Ali Abunimah knew Obama in Chicago when Obama was trying to become a state senator and from then on.
He lamented Obama’s parroting of the national line about standing with Israel.
Finally after years of noticing Obama told differing stories depending on his audience, Ali spoke to Obama privately.
It was 2004.
Obama was in the midst of a primary campaign to secure the Democratic nomination for the United States Senate seat he now occupies. The polls showed him trailing.
There was a gathering in Chicago’s Hyde Park neighborhood.

[Obama] came in from the cold and took off his coat, I went up to greet him. He responded warmly, and volunteered, “Hey, I’m sorry I haven’t said more about Palestine right now, but we are in a tough primary race. I’m hoping when things calm down I can be more up front.” He referred to my activism, including columns I was contributing to the The Chicago Tribune critical of Israeli and US policy, “Keep up the good work!”

Ali’s ”work” for the Chicago Tribune was pro-palestinian and anti-Israel.

In 2003, Forward reported on how he had “been courting the pro-Israel constituency.”
….
If disappointing, given his historically close relations to Palestinian-Americans, Obama’s about-face is not surprising. He is merely doing what he thinks is necessary to get elected and he will continue doing it as long as it keeps him in power. Palestinian-Americans are in the same position as civil libertarians who watched with dismay as Obama voted to reauthorize the USA Patriot Act, or immigrant rights advocates who were horrified as he voted in favor of a Republican bill to authorize the construction of a 700-mile fence on the border with Mexico.

HMMMMmmmmm….”Forward?” Some commie magazine of those days, no doubt.
Not the Israeli newspaper of today.
And “merely doing what he thinks is necessary to get elected,” but after he is RE-ELECTED Obama will have great ”flexibility,” right?
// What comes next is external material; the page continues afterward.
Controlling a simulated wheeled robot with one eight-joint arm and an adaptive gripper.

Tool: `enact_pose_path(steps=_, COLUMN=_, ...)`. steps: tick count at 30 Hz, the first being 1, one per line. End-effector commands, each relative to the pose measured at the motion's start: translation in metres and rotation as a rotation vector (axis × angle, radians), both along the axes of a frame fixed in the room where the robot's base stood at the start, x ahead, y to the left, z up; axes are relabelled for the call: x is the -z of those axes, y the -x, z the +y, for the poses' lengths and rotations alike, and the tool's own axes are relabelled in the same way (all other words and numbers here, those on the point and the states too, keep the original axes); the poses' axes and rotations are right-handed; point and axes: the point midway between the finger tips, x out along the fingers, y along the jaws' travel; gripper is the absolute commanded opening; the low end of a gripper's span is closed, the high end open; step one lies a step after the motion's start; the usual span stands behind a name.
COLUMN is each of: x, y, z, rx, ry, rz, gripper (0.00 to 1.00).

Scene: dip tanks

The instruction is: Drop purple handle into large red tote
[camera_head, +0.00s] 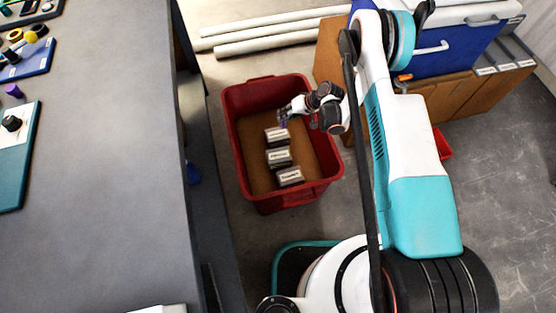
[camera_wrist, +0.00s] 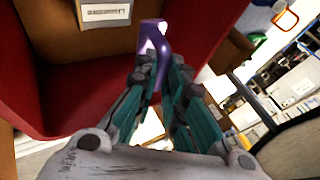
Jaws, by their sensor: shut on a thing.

All the news that’s fit to bury.

all those secrets will resurface when OBAMA LEAVE, AND THE LOOK WILL CHANGE AS SOON AS THEY READ THOSE SECRETS,
IT ALWAYS COME OUT ONE WAY OR ANOTHER,
AND OBAMA will not look as many think he is,
that is called ; the demolishing time,
nany will say with shame,; how come I believed that man,

Someone should tell them that it’s a Bush video.

@drjohn:

Someone should tell them that it’s a Bush video.

Not a bad idea. Or tell them you’re Michael Moore and you’re making an anti-Romney documentary and you need to spin and dub the footage. Say you’re sending a runner over to pick the up a copy.

“At the end of the day, our job is to publish information that our readers need to make informed decisions”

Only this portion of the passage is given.